OK - So we all know that my brother recently got married and that I'm in my best friend Erika's wedding next month.Well, my friends and I were chatting at work yesterday about the appropriate amount that should be given when you attend a wedding.. One of my co-workers is going to a wedding Saturday night - this sparked a conversation! We had TOTALLY different ideas about the proper gift amount - they said I give WAY to much $$..
So my question is this - what do you feel is a proper or appropriate amount that should be given for a wedding gift? I know it varies for family members or how close of a relationship you have with the person getting married; but I just wanted other opinions on this topic!
15 comments:
I've heard about $50, if possible, and I think more for someone you're very close to (but maybe not if you're doing other things like being in the wedding). I think that young people know that not everyone can swing that much money, though.
This is my first year of being invited to weddings that aren't family (3 to be exact) and I spend about 50 on one since I'm not going to it. And the second one I'm actually in it, but I'm splitting it with some people and will probably spend about 60 and the third one is local so I'm not sure. I will probably split it again at about 50. I guess it just depends on how close you are to the person getting married and how much you can spend, haha.
I think it depends on the relationship with the couple. for someone I'm just an "sort of friendly" with I usually do about $50
No more than $50.
it varies so much based on your relationship with the person....but I think that around $50 is okay- a little more, a little less. I think it also depends on what is going on with you at the time- sadly, once I could only give $25 as a gift....it was honestly all I could afford at the time.
I think $50 for friends...family can be more, though!
Seriously, Dana...???How do you know about Daily Tea when you don't have kids yet? You crack me up!
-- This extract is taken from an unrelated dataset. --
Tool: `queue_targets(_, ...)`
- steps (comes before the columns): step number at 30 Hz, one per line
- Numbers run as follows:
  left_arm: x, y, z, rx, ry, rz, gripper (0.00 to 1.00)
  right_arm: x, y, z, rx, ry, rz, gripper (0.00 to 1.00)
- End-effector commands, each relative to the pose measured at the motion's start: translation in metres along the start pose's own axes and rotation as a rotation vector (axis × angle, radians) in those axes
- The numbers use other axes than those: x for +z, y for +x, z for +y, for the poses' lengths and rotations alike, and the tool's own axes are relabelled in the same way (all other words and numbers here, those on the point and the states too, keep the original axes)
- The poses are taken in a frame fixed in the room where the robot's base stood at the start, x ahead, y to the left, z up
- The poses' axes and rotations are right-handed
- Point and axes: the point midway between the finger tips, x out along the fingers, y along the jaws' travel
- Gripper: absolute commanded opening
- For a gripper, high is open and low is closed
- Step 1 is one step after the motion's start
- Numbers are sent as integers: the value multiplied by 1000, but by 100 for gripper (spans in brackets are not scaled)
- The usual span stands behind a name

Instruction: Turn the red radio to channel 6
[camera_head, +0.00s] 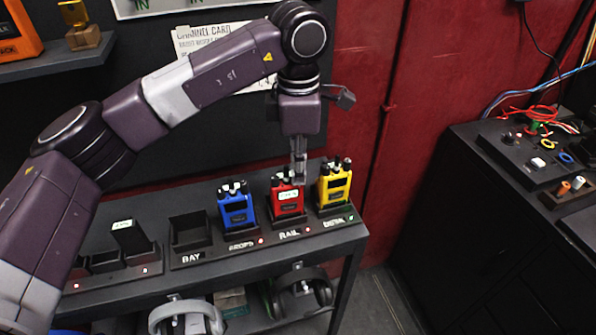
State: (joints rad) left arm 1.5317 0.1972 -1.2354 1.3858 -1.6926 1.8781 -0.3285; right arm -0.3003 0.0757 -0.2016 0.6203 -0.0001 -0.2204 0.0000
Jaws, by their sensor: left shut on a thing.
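The red radio (287,201) stands upright in the charging dock marked RAIL, between a blue radio (237,209) and a yellow radio (334,187). Its front has a pale display whose channel I cannot read. My left gripper (299,178) points straight down from above and is shut on the top of the red radio, at its right side. The fingertips hide what they grip there; it looks to be where a knob sits. My right gripper is not in view.
An empty bay (190,233) and a black radio-like unit (128,236) are further left on the shelf. Headphones (303,288) hang below. A partly covered channel card (205,38) is on the wall behind my arm. A black bench (475,215) with cables stands at the right.

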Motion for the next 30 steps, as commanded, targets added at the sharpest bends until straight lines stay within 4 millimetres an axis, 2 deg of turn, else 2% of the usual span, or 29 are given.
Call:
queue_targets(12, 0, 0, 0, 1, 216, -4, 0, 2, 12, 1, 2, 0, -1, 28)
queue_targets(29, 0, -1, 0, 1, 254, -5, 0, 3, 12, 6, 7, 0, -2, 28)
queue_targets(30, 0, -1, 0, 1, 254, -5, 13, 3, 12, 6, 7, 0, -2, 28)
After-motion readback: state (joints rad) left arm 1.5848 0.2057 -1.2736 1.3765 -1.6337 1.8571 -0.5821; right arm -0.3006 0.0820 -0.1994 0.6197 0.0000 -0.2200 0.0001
I usually spend about $50 for friends and more for really close friends and relatives. You also have to think about the other costs, like if you are going to have to fly, stay in a hotel, etc.
I have a very specific formula....I don't know why....I don't know how I came up with this formula...it's just something I've always done. I find out the cost of my plate...say the hall charges $40/plate...I give that amount plus $25 per person that is attending the reception and then round up to the nearest $25. So if my husband and I are attending the reception together and the plates are $40 a piece...I give $150.
I think at the very least you should give enough to cover the cost of your plate. Just my opinion.
What do you give? Typically I say $50, but it also depends on how much you spend to get there, be IN the wedding and who it is. I know, not a help.
PS. I tagged you for a Meme, come and check it out and see if you want to play!
Marni
i'm sure it's different in my culture...because being invited to a wedding usually means a 9-course dinner at a fancy hotel! we usually give $100 per head. that works out to about USD70? more if it's a close friend, of course.
weddings are hard on the wallet, so we have to be picky about which ones we go to!
I give $250 to close friends and $200 to everyone else. If we really are not close to someone we give $100.
I have also been told we give a lot compared to most people our age for weddings, baptism, etc. We must both be super generous!! The thing that really makes a difference is that we are in the NY/NJ area & people here spend way more on weddings than in the south, midwest or other areas.
Luckily now that we are married, it is much easier to decide what to give someone because I look up what they gave me & return the generosity back to them.
Personally, I wouldn't give less than $200 for myself & the hubby attending a friend's wedding. If we are really good friends then it goes up. If we aren't really friendly with the person we won't go.
I think it really depends on the wedding and the person. I have received $1000 from some couples and also $50 from some couples for our wedding.
Umm, good question. I had a friend who got married in March, and I was invited to THREE showers. Each gift was about $20, totalling up to $80, which I think was WAY too much since I didn't have any money to begin with.
But I think you should give whatever amount makes you feel comfortable.
I have read that you should give at least what your meal is costing. So, if they are paying $40 per person... and you are bringing a date- you should be giving at least $80. I read that in some etiquette thing. And that is the least you should give. For family- probably a lot more.
here is my rule. if i am in the wedding and have already spent money for a dress, shoes, spa experience, shower, etc. i give $100. if i am NOT in the wedding i give $200. IF it is just a coworker or associate i toss them $50 and think to myself they should consider themselves lucky!